Battery life is not just about staying up longer.
It’s about reducing pressure.
And the Air 3S gives you more breathing room.
So is the Mini 5 Pro worth it in Canada?
Maybe.
But I think the Mini 5 Pro decision in Canada depends heavily on why you want it.
If you want it because it is small, portable, powerful, and easy to bring everywhere, that makes sense.
If you want it because you shoot a lot of vertical content, travel light, and value convenience above everything else, that makes sense too.
But if you want it mainly because it’s supposed to be a micro drone, I’d be a lot more careful.
Because if your actual flying setup puts it at 250g or more, you’re now in a different world. Registration. Certification.
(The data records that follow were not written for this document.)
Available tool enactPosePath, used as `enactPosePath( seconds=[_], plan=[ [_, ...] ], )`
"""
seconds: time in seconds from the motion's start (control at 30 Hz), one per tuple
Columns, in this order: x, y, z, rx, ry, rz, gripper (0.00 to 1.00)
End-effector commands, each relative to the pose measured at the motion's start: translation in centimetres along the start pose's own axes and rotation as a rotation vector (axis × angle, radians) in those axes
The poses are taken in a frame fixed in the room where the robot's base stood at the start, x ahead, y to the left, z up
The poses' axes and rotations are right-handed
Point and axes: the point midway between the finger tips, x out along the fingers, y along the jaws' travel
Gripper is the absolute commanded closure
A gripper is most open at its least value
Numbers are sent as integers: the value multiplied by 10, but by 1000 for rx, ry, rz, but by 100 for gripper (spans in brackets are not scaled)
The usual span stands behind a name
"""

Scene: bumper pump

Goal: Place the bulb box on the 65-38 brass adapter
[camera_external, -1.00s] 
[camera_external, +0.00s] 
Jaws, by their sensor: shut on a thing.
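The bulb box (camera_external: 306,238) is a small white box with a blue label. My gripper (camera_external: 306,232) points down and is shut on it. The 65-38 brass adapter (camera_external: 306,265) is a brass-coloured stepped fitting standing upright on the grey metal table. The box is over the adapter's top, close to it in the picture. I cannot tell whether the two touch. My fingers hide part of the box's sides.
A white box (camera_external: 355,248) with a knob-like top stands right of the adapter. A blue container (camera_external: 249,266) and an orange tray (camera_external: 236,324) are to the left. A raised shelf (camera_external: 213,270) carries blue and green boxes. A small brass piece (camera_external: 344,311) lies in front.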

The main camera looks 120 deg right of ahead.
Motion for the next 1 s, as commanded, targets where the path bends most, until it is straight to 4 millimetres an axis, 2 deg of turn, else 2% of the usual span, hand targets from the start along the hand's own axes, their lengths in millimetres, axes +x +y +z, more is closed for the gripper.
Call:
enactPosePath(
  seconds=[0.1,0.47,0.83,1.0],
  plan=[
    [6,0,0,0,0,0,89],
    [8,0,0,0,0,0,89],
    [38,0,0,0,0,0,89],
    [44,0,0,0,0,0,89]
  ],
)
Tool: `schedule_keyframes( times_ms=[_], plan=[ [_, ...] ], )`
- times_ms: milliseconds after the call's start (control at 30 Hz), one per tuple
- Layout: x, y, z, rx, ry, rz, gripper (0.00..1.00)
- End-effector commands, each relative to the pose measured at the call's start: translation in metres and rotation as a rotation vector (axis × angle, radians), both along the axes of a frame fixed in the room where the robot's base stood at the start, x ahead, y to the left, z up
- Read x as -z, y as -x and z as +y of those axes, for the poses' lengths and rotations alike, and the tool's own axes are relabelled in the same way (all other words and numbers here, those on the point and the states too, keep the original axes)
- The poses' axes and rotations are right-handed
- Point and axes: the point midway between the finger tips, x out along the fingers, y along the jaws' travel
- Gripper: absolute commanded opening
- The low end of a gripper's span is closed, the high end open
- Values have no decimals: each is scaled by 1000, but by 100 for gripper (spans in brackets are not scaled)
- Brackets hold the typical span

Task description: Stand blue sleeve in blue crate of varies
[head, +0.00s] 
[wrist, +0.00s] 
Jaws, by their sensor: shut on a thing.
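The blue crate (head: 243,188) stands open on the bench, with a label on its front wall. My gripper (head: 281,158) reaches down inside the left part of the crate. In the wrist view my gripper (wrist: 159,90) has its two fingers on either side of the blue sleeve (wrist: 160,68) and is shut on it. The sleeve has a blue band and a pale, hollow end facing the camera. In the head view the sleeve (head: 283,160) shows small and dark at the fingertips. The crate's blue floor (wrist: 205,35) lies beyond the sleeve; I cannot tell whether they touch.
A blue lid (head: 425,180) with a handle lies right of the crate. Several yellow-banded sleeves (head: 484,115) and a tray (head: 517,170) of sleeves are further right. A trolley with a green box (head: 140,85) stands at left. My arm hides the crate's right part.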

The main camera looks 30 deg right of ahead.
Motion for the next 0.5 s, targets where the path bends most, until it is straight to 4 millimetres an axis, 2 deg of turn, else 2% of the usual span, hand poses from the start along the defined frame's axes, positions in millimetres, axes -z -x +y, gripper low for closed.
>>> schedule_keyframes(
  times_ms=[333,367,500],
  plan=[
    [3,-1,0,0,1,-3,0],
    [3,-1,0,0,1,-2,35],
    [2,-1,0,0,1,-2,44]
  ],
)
More responsibility. More rules.
And once you’re there, the Air 3S starts looking a lot less like “the bigger expensive one” and a lot more like “the drone that actually gives me more for the hassle.”
Especially now that drones like the Lito X1 exist.
If what you really want is a true micro-style drone experience in Canada, I’m not sure the Mini 5 Pro is automatically the cleanest answer anymore. The market is getting weird, and DJI is not the only name people are looking at.
Good, good DJI. Making drone buying simple, as always.
Why I still reach for the Air 3S
The Air 3S is my daily driver.
I use it for just about everything serious.
It is not the smallest drone. It is not the cheapest drone. It is not the easiest thing to justify if you only fly once every three months and mostly want beach clips for Instagram.
But for the way I actually fly, it makes sense.
The dual-camera setup gives me creative options. The battery life gives me breathing room. The weight gives me confidence in coastal wind. And when I’m doing actual work, I want the drone that feels like it can handle the day instead of the one that looks best in a backpack ad.
That does not mean the Mini 5 Pro is a bad drone.
It means the Air 3S has a real place.
And in Canada, where the Mini 5 Pro’s weight situation makes the buying decision a little less clean, bigger still makes sense sometimes.
Maybe more often than DJI wants to admit.